In 1967, the General Assembly enacted Code Chapter 96-9 specifically covering retail instalment transactions. It seems clear that in so doing the legislature considered these contracts to be so me-thing other than Article 3 commercial paper. Chapter 96-9 does not give holder in due course status to an assignee or transferee of such a contract. Therefore, under simple contract law, he takes it subject to any defenses that could be asserted against the assignor.
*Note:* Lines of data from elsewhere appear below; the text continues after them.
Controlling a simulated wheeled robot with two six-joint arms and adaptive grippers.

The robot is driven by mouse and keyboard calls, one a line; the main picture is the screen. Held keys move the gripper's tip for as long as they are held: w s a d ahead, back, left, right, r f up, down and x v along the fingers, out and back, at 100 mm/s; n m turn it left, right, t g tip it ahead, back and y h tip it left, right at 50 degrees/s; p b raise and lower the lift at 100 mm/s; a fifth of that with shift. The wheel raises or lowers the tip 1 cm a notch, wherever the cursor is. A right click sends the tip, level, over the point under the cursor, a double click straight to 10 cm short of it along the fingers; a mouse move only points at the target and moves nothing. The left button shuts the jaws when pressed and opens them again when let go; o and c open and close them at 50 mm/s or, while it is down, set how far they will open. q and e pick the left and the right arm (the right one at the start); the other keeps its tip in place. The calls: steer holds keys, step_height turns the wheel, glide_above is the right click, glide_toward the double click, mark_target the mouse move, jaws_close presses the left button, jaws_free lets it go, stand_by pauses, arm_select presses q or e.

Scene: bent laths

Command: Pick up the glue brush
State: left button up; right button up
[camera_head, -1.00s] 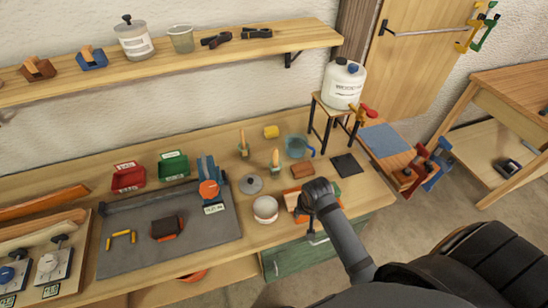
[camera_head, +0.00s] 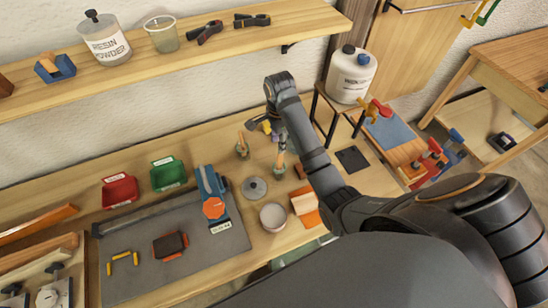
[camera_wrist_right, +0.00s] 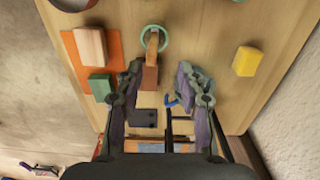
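Two wooden-handled tools stand upright in small green holders on the bench, a left one (camera_head: 242,147) and a right one (camera_head: 280,157) just below my right gripper. I cannot tell for sure which is the glue brush. In the right wrist view a green ring (camera_wrist_right: 164,38) with a brown wooden piece (camera_wrist_right: 151,72) lies beyond the fingertips. My right gripper (camera_head: 268,125) is above the back of the bench; in its wrist view the fingers (camera_wrist_right: 158,75) are apart with nothing gripped. My left gripper is not in view.
A grey-lidded pot (camera_head: 254,188), a white tub (camera_head: 273,216) and an orange mat (camera_head: 311,218) are nearby. A yellow block (camera_wrist_right: 246,61) lies beside the right gripper. A white canister (camera_head: 350,75) stands on a stand at right. A shelf (camera_head: 220,48) runs above.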

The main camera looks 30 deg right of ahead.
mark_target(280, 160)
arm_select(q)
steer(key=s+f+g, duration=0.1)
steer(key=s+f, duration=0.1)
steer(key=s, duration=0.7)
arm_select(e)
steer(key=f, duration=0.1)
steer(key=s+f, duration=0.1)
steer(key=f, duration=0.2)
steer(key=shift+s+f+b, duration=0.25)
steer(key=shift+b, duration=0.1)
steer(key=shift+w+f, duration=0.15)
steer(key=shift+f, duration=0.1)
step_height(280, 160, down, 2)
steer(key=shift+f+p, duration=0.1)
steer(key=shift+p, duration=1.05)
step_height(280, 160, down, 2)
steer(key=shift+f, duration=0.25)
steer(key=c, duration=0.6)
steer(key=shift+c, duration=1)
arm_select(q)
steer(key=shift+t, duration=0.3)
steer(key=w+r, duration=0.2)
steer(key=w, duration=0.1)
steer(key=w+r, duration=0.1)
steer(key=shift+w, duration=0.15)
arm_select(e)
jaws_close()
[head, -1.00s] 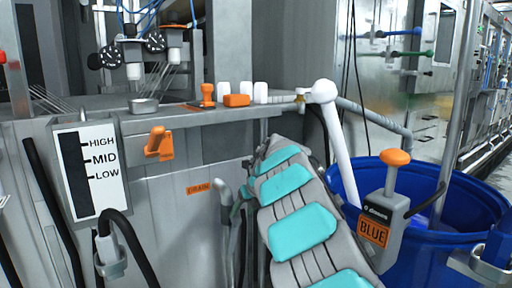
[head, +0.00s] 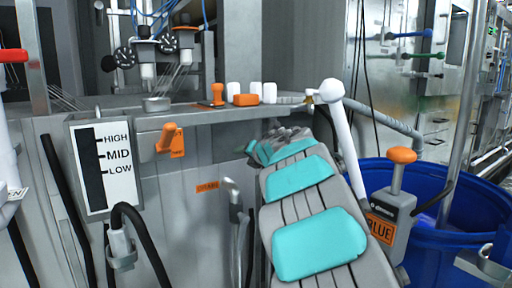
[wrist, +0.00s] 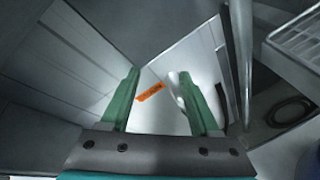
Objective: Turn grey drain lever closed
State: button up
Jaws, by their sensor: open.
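The grey drain lever (head: 234,194) is on the front panel of the grey machine, just right of an orange label (head: 207,187). Its grey handle points up and slightly left in the head view. In the wrist view the lever (wrist: 177,88) shows pale and partly hidden behind the right green finger. The label (wrist: 150,92) shows between the fingers there. My gripper (wrist: 159,75) is open with nothing between its fingers, facing the panel.
A HIGH/MID/LOW level gauge (head: 104,168) and an orange lever (head: 170,140) are on the panel to the left. Bottles and an orange block (head: 246,99) stand on the ledge above. A blue tub (head: 459,240) stands right of my arm.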

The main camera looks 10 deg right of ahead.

In a well known 1953 case, the Supreme Court of Florida made this perceptive statement: "It may be that our holding here will require some changes in business methods and will impose a greater burden on the finance companies. We think the buyer . should have some protection somewhere along the line. We believe the finance company is better able to bear the risk of the dealer's insolvency than the buyer and in a far better position to protect his interests against unscrupulous and insolvent dealers." Mutual Finance Co. v. Martin, 63 S. 2d 649, 44 ALR2d 1 (Fla.).
Judgment affirmed. Eberhardt, J., concurs. Whitman, J., concurs in the judgment.